企業側が被害者を守るために積極的に対応しない限り、顧客の行動が「処罰」されることはほとんどありません。
企業の対応とその限界
近年では、厚生労働省によるカスハラ対策マニュアルの公開など、企業にも対応が求められています。店舗では「迷惑行為はお断り」と掲示するケースも増えてきました。
しかし、現場では「売上優先」や「クレーム対応に慣れるべき」といった風潮が根強く、加害行為が黙認されてしまうことも多々あります。結果として、被害者である店員が自費で通院し、精神的苦痛を我慢する形になりがちです。
店員側がとれる対処法
明確にカスタマーハラスメントと判断できる行為に対しては、以下のような対処が考えられます。
- 被害の日時・内容・相手の特徴を記録する
- 診断書や通院履歴などの証拠を残す
- 企業の相談窓口や上司に正式に報告する
- 労働組合や外部相談機関(労基署、法テラス)に相談する
また、社内でのハラスメント報告制度やメンタルヘルスケア制度を活用することも重要です。

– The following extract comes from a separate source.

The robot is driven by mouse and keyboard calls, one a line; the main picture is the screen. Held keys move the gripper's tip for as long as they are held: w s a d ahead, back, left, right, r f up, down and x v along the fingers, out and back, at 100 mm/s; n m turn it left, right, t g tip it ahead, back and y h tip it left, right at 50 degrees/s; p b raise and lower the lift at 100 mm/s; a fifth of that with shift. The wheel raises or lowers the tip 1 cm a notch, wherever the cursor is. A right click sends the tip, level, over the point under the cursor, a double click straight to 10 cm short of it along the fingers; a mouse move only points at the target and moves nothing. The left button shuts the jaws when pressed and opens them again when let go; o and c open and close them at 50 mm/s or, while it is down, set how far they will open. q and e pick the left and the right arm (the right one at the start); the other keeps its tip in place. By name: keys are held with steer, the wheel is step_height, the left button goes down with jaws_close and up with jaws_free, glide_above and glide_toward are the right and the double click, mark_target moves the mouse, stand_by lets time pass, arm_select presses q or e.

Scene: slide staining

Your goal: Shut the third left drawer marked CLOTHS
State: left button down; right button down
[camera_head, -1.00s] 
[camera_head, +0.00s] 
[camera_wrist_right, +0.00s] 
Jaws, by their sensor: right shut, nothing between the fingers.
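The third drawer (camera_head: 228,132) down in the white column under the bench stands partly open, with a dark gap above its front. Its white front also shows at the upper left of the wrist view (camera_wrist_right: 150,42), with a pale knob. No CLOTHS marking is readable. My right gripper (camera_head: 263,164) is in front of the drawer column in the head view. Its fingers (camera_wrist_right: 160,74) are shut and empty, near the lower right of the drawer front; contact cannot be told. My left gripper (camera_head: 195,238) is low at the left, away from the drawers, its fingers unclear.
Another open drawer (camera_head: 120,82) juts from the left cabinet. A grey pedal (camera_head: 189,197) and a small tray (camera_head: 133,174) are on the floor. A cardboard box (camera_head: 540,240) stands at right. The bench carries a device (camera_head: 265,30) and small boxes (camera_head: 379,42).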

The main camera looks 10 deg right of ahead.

まとめ|「処罰がない」のではなく、「処罰されにくい」現実
店員が客からのクレームによって心身に支障をきたしても、それに対する法的・企業的な処罰が実行されにくいのは、制度上の空白や文化的背景が影響しています。
それでも、被害を可視化し、記録と報告を行うことで、少しずつ職場環境は変えられます。自分自身を守る行動を取りつつ、社会全体の理解を進めることが求められている時代です。